● **Stored rows**:
○ ○ ○ ○ ○
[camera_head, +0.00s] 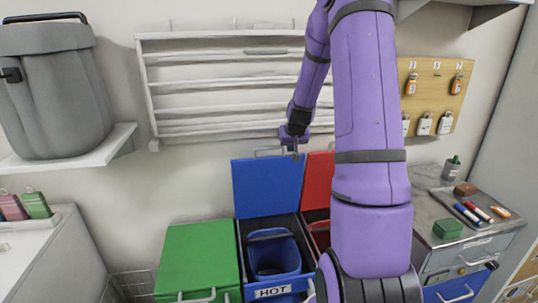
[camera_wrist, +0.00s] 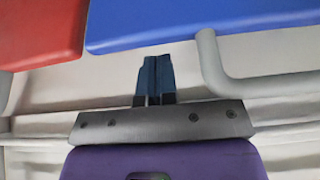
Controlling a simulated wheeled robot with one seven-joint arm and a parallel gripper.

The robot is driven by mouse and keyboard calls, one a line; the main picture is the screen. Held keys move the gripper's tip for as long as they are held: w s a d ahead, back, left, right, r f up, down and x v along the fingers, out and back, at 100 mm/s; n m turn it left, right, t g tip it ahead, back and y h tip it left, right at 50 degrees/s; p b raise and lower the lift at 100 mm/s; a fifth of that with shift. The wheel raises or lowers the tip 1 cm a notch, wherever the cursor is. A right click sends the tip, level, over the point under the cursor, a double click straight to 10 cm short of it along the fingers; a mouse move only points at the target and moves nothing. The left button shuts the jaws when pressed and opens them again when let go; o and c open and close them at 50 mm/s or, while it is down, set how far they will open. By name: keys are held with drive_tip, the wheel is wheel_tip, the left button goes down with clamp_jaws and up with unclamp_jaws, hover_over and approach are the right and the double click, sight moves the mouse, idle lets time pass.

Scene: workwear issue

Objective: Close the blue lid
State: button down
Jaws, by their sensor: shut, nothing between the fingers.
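The blue lid (camera_head: 268,186) stands open and upright against the wall, above a blue bin (camera_head: 272,255) in an open compartment labelled HOT. A grey bar handle runs along the lid's top edge. My gripper (camera_head: 295,155) is at the lid's top right corner, near the handle. In the wrist view my gripper (camera_wrist: 155,62) is shut and empty, its tips just short of the blue lid (camera_wrist: 180,22). The lid's handle (camera_wrist: 215,70) lies to the right of the fingers, apart from them.
The red lid (camera_head: 318,180) also stands open, close on the right, partly hidden by my arm. A green lid (camera_head: 198,258) is closed on the left. A slatted rack (camera_head: 200,72) hangs on the wall behind. A worktop with markers (camera_head: 470,211) stands at right.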

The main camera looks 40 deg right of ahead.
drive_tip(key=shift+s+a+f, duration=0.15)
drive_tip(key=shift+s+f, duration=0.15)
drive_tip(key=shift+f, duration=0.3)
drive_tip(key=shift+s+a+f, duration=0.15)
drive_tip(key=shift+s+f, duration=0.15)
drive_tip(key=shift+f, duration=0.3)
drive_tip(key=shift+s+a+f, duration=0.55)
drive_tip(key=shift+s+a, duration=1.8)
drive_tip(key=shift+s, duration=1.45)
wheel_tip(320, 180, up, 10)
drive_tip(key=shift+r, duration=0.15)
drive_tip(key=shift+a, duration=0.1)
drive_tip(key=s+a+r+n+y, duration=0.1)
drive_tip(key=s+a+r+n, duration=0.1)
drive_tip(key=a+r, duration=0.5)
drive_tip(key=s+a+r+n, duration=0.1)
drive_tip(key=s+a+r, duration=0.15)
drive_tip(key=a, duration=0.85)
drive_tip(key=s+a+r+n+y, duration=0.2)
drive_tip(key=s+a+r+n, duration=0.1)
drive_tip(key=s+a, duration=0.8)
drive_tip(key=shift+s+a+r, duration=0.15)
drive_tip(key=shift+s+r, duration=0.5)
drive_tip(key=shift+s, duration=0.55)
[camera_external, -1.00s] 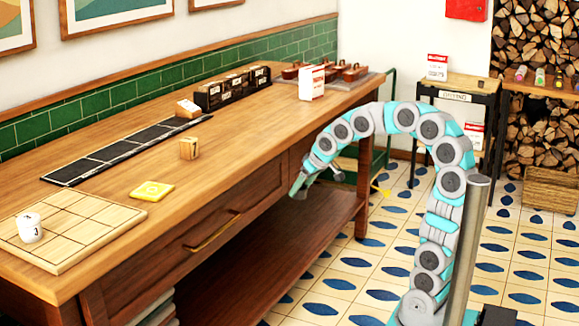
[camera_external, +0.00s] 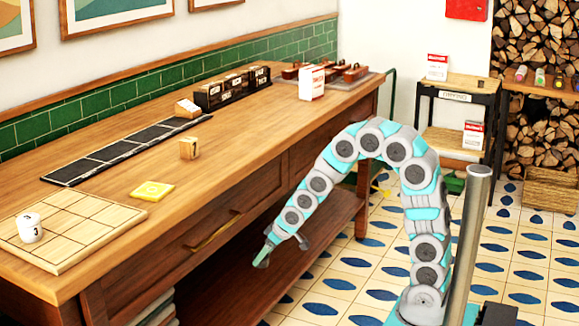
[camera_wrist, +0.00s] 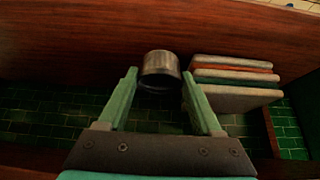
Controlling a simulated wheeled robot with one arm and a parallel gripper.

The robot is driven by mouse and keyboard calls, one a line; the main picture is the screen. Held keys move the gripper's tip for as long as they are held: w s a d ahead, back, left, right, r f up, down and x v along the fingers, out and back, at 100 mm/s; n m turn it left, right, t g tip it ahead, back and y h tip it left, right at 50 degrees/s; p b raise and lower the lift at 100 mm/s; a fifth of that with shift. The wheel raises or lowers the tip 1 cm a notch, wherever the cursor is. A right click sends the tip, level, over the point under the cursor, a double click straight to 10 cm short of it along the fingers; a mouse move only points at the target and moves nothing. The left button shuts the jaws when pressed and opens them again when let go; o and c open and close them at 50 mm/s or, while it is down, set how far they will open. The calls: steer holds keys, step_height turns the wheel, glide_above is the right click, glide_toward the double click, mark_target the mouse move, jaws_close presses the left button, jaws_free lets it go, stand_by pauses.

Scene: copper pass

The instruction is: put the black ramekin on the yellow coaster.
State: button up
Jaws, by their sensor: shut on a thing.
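The black ramekin (camera_wrist: 160,66), a small dark round cup with a shiny side, sits between my fingertips in the wrist view. My gripper (camera_wrist: 159,75) is shut on it. In the external view my gripper (camera_external: 264,258) hangs low, in front of the table's drawers and near the open lower shelf; the ramekin cannot be made out there. The yellow coaster (camera_external: 152,191) lies flat on the tabletop, near its front edge, up and left of my gripper. Nothing stands on it.
A wooden grid board (camera_external: 62,246) with a white numbered cup (camera_external: 30,228) is left of the coaster. A wooden block (camera_external: 189,148) and a black strip (camera_external: 90,163) lie behind. The drawer handle (camera_external: 213,232) juts out. Stacked slabs (camera_wrist: 235,84) show in the wrist view.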

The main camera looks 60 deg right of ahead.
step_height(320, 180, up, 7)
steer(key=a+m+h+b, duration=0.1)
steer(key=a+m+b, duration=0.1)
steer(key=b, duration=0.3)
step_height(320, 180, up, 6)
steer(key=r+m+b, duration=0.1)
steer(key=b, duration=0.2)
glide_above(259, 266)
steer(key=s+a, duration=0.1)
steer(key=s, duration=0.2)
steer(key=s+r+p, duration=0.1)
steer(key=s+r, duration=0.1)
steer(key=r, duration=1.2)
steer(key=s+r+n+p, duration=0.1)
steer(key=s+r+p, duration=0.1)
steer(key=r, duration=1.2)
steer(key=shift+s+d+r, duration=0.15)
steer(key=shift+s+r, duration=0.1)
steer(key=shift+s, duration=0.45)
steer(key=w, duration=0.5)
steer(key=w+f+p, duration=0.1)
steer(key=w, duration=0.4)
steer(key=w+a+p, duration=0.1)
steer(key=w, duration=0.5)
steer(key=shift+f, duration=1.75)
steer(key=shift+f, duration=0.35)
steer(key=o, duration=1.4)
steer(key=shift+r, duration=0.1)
○ ○ ○ ○ ○
● **Work to do**:
Omit every picture, and otherwise quote the entries exactly.

● **Result for this exercise**:
[camera_head, +0.00s] 
[camera_wrist, +0.00s] 
Controlling a simulated wheeled robot with one seven-joint arm and a parallel gripper.

The robot is driven by mouse and keyboard calls, one a line; the main picture is the screen. Held keys move the gripper's tip for as long as they are held: w s a d ahead, back, left, right, r f up, down and x v along the fingers, out and back, at 100 mm/s; n m turn it left, right, t g tip it ahead, back and y h tip it left, right at 50 degrees/s; p b raise and lower the lift at 100 mm/s; a fifth of that with shift. The wheel raises or lowers the tip 1 cm a notch, wherever the cursor is. A right click sends the tip, level, over the point under the cursor, a double click straight to 10 cm short of it along the fingers; a mouse move only points at the target and moves nothing. The left button shuts the jaws when pressed and opens them again when let go; o and c open and close them at 50 mm/s or, while it is down, set how far they will open. By name: keys are held with drive_tip, the wheel is wheel_tip, the left button goes down with clamp_jaws and up with unclamp_jaws, hover_over and approach are the right and the double click, sight moves the mouse, idle lets time pass.

Scene: workwear issue

Objective: Close the blue lid
State: button down
Jaws, by their sensor: shut, nothing between the fingers.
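The blue lid (camera_head: 268,186) stands open and upright against the wall, above a blue bin (camera_head: 272,255) in an open compartment labelled HOT. A grey bar handle runs along the lid's top edge. My gripper (camera_head: 295,155) is at the lid's top right corner, near the handle. In the wrist view my gripper (camera_wrist: 155,62) is shut and empty, its tips just short of the blue lid (camera_wrist: 180,22). The lid's handle (camera_wrist: 215,70) lies to the right of the fingers, apart from them.
The red lid (camera_head: 318,180) also stands open, close on the right, partly hidden by my arm. A green lid (camera_head: 198,258) is closed on the left. A slatted rack (camera_head: 200,72) hangs on the wall behind. A worktop with markers (camera_head: 470,211) stands at right.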

The main camera looks 40 deg right of ahead.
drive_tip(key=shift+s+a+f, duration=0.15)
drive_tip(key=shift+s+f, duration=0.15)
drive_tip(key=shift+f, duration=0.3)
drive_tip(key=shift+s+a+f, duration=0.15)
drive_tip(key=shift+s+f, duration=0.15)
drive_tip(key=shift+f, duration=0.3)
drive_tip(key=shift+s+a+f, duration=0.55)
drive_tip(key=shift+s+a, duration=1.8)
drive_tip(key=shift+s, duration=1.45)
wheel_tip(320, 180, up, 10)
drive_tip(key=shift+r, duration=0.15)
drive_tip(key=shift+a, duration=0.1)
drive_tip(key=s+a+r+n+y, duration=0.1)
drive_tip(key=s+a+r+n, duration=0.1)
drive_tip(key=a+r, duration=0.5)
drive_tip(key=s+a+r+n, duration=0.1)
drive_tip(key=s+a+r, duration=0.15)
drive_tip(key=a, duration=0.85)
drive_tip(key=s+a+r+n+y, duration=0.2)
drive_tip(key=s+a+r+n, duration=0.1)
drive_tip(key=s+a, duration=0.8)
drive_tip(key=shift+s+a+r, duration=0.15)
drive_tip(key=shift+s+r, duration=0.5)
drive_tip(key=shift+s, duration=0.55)
[camera_external, -1.00s] 
[camera_external, +0.00s] 
[camera_wrist, +0.00s] 
Controlling a simulated wheeled robot with one arm and a parallel gripper.

The robot is driven by mouse and keyboard calls, one a line; the main picture is the screen. Held keys move the gripper's tip for as long as they are held: w s a d ahead, back, left, right, r f up, down and x v along the fingers, out and back, at 100 mm/s; n m turn it left, right, t g tip it ahead, back and y h tip it left, right at 50 degrees/s; p b raise and lower the lift at 100 mm/s; a fifth of that with shift. The wheel raises or lowers the tip 1 cm a notch, wherever the cursor is. A right click sends the tip, level, over the point under the cursor, a double click straight to 10 cm short of it along the fingers; a mouse move only points at the target and moves nothing. The left button shuts the jaws when pressed and opens them again when let go; o and c open and close them at 50 mm/s or, while it is down, set how far they will open. The calls: steer holds keys, step_height turns the wheel, glide_above is the right click, glide_toward the double click, mark_target the mouse move, jaws_close presses the left button, jaws_free lets it go, stand_by pauses.

Scene: copper pass

The instruction is: put the black ramekin on the yellow coaster.
State: button up
Jaws, by their sensor: shut on a thing.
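The black ramekin (camera_wrist: 160,66), a small dark round cup with a shiny side, sits between my fingertips in the wrist view. My gripper (camera_wrist: 159,75) is shut on it. In the external view my gripper (camera_external: 264,258) hangs low, in front of the table's drawers and near the open lower shelf; the ramekin cannot be made out there. The yellow coaster (camera_external: 152,191) lies flat on the tabletop, near its front edge, up and left of my gripper. Nothing stands on it.
A wooden grid board (camera_external: 62,246) with a white numbered cup (camera_external: 30,228) is left of the coaster. A wooden block (camera_external: 189,148) and a black strip (camera_external: 90,163) lie behind. The drawer handle (camera_external: 213,232) juts out. Stacked slabs (camera_wrist: 235,84) show in the wrist view.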

The main camera looks 60 deg right of ahead.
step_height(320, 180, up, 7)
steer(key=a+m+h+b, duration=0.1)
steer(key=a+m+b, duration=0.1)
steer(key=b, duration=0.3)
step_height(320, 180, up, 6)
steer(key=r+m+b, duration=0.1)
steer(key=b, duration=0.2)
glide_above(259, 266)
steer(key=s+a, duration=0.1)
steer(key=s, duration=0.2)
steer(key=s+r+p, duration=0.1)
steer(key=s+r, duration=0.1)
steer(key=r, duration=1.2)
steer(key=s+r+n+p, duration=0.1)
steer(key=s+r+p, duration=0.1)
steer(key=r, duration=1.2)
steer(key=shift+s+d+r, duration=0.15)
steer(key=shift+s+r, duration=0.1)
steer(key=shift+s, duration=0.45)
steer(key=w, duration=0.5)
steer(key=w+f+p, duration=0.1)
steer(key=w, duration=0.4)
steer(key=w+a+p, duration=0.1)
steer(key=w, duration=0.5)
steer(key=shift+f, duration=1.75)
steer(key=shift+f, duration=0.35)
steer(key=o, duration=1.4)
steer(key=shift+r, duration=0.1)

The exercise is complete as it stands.